BEPUphysics

im making an air hockey game on wp7, and i need to clamp the velocity between 4 and 10. so i did just that. but it was choppy every couple seconds. then used:
MaximumLinearSpeedConstraint puckSpeed = new MaximumLinearSpeedConstraint(puckP, 10);

however since there is no minimum in bepu i still have to clamp. any suggestions?
(also played with the timings quite a bit)

http://www.youtube.com/watch?v=jPQjhVSNqb0

The value of the maximum speed constraint is in that it is robust in the face of collisions and other constraints. In that video, there isn't much interaction going on, so using a non-solved constraint should be fine. Whenever physics is being violated, there will be some oddities in corner cases, but direct velocity clamping should work decently.

If the velocity's magnitude is above Max, then normalize the velocity and multiply by Max. If the velocity's magnitude is below Min, then normalize the velocity and multiply by Min.

In the low velocity case, be sure to protect against near-zero velocity to avoid NaN's. If it's close to zero velocity, you could try using the previous valid direction, using some current or recent collision normal, or picking an arbitrary direction.

The choppiness you saw may have been related to clamping the velocity every game Update, but doing more than one simulation time step per game Update due to internal time stepping. If you're using Space.Update(dt) instead of Space.Update(), it could perform multiple time steps. In this case, you need to do your clamping per time step. One easy option is to hook an event handler on the Space.ForceUpdater.Finishing event.

If the velocity's magnitude is above Max, then normalize the velocity and multiply by Max. If the velocity's magnitude is below Min, then normalize the velocity and multiply by Min.

that is exactly how i did the clamping, never thought about the zero case though, but im not sure its ever going there. how could it if its clamped at 4?

ive tried setting:
TargetElapsedTime = TimeSpan.FromTicks(088888);
TimeStepDuration = 1 / 120f
MaximumTimeStepsPerFrame = 4

that should all be the same timing right?

but still no luck. you cant really see it on the video and honestly i didnt notice it until i made the puck location a particle emitter. the particles greatly exaggerated the "shift" of around 20 pixels every few seconds.

EDIT**

i might have figured it out, it might be my math converting the position in 3d space to 2d space for the particles. it might solve itself when i make the particles 3d (which i planned on doing today)

never thought about the zero case though, but im not sure its ever going there. how could it if its clamped at 4?

The clamping is being applied between updates.
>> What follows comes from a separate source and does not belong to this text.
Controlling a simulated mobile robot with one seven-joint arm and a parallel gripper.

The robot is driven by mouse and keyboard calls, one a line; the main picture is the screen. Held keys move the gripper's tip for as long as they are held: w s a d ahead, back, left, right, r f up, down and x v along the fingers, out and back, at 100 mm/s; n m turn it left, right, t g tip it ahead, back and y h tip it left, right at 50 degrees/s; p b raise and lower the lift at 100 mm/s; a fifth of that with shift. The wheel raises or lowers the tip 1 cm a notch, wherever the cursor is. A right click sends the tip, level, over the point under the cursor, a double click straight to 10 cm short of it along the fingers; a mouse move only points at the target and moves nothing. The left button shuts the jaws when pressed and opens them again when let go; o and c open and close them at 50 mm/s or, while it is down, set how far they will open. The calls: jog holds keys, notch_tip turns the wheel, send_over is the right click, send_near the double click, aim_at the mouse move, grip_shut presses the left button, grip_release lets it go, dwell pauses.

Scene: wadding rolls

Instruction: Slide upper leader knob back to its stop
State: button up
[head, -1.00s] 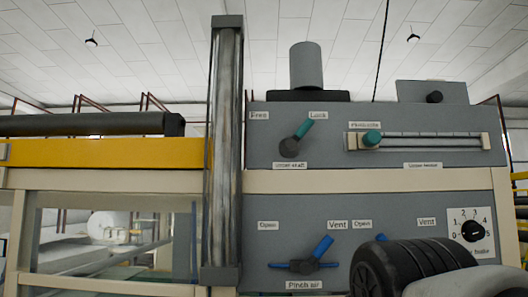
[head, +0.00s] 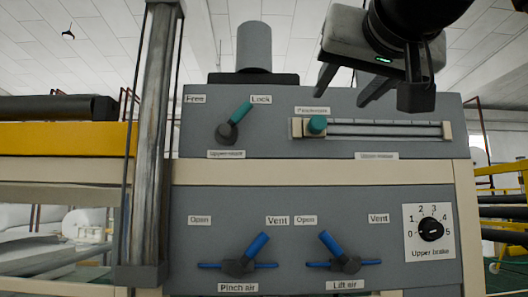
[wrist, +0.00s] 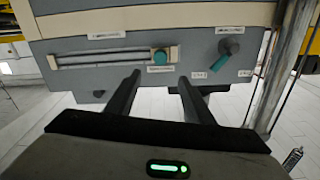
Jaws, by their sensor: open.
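The upper leader knob (head: 317,125) is a teal-green round knob on a cream block at the left end of a horizontal slotted rail (head: 390,130) on the grey panel. In the wrist view the knob (wrist: 160,56) shows beyond my fingertips, just above the gap between them, with the rail running off to the left. My gripper (head: 345,88) is open and empty, above and to the right of the knob in the head view, apart from it. Its two dark fingers also show spread in the wrist view (wrist: 159,80).
A teal-handled upper shaft lever (head: 236,122) sits left of the rail, tilted toward Lock. Two blue-handled air levers (head: 245,256) (head: 335,252) and the upper brake dial (head: 431,229) are on the lower panel. A vertical metal column (head: 152,140) stands at left.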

Imagine an object heading directly toward a wall with no sideways velocity and no bounciness. Upon impacting the wall, all the velocity along the normal of collision will be removed. Since all of the object's velocity was along the normal, the object's velocity is now zero. After the end of the time step, the clamping system attempts to normalize the velocity, gets a NaN vector, and everything explodes. There are many other physical situations in which this can occur even with bounciness. It won't happen very often, but it will be nasty when it does.

Even if the clamping is moved into the time step (using the event handler, for example), the minimum test should still be protected.

ive tried setting:
TargetElapsedTime = TimeSpan.FromTicks(088888);
TimeStepDuration = 1 / 120f
MaximumTimeStepsPerFrame = 4

that should all be the same timing right?

It's not exactly the same. It would need to be 83333 to 'match'. If you do plan on setting a custom Game update rate, it can be more convenient to use something like TimeSpan.FromTicks((long)(TimeSpan.TicksPerSecond / 120.0)).

Even after setting the game's target update rate to something that is very, very close to matching, the primary issue would still be unresolved. If the parameter-using Space.Update(dt) is used, then there will still be instances where it performs a number of time steps not equal to 1. In these cases, clamping could be missed for one or more frames.

Attaching the clamping to an event handler which fires within the execution of a time step addresses this issue.

Also, if your game has IsFixedTimeStep set to true, then internal time stepping is redundant. In that case, use the appropriate number of parameterless Space.Update() calls for the simulation time step versus the game's time step. If the timesteps match, then calling the parameterless Space.Update() once is all you have to do.

Whether or not this issue has anything to do with the choppiness is another question Some external bug like you mention would likely be a better explanation if it's extremely visible.